## Your goal:
Return the lines where the word "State" occurs.
## BEGIN Stored records
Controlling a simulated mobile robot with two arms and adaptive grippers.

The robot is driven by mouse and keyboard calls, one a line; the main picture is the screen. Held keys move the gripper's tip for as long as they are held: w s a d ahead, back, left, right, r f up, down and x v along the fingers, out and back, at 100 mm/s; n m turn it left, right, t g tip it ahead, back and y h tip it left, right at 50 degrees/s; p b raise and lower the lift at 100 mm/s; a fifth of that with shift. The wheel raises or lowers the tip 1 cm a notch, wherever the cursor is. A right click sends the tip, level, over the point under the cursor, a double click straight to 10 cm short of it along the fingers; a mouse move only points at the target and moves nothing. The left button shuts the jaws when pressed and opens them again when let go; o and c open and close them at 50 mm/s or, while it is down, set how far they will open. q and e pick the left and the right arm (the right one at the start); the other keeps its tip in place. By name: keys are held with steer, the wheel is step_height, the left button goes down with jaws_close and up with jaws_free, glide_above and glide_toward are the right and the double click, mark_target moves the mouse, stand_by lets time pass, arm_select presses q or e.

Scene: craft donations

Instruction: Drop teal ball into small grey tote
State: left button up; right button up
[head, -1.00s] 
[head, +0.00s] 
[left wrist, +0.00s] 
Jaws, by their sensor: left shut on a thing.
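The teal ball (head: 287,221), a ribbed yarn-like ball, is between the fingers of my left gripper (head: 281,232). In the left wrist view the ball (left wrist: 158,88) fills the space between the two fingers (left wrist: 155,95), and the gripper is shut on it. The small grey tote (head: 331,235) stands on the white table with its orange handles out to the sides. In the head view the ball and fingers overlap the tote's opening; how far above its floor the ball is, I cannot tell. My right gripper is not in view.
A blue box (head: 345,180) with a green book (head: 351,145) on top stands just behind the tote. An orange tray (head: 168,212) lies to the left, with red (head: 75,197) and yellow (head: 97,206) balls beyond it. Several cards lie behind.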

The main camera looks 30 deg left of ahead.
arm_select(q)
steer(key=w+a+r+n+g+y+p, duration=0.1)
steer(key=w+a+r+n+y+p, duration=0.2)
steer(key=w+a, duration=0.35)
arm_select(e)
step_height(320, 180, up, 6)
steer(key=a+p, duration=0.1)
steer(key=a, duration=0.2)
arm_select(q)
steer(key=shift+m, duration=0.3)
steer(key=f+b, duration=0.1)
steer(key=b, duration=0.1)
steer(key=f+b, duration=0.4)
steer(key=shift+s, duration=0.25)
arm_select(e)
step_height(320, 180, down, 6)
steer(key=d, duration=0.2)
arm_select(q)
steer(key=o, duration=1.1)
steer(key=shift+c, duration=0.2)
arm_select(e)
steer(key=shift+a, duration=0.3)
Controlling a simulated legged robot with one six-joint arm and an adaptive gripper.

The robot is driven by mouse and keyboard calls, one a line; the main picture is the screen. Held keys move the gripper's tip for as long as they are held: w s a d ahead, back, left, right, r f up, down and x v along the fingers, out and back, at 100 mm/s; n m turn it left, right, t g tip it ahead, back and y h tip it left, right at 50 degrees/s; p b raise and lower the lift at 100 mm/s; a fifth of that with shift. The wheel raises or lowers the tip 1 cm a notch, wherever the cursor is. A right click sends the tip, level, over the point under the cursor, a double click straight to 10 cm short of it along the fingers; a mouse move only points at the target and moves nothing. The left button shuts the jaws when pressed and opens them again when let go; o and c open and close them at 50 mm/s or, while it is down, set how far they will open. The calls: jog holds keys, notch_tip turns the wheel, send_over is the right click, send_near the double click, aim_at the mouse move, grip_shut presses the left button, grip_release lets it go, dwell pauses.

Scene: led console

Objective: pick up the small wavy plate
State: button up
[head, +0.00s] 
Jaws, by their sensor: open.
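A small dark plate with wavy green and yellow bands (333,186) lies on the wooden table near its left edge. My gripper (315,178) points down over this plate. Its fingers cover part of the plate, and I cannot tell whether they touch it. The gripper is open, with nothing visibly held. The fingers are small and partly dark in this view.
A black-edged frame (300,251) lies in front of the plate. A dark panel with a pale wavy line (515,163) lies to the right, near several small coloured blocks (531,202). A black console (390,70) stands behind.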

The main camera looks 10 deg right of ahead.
## END Stored records
## Finished exercise:
State: left button up; right button up
State: button up

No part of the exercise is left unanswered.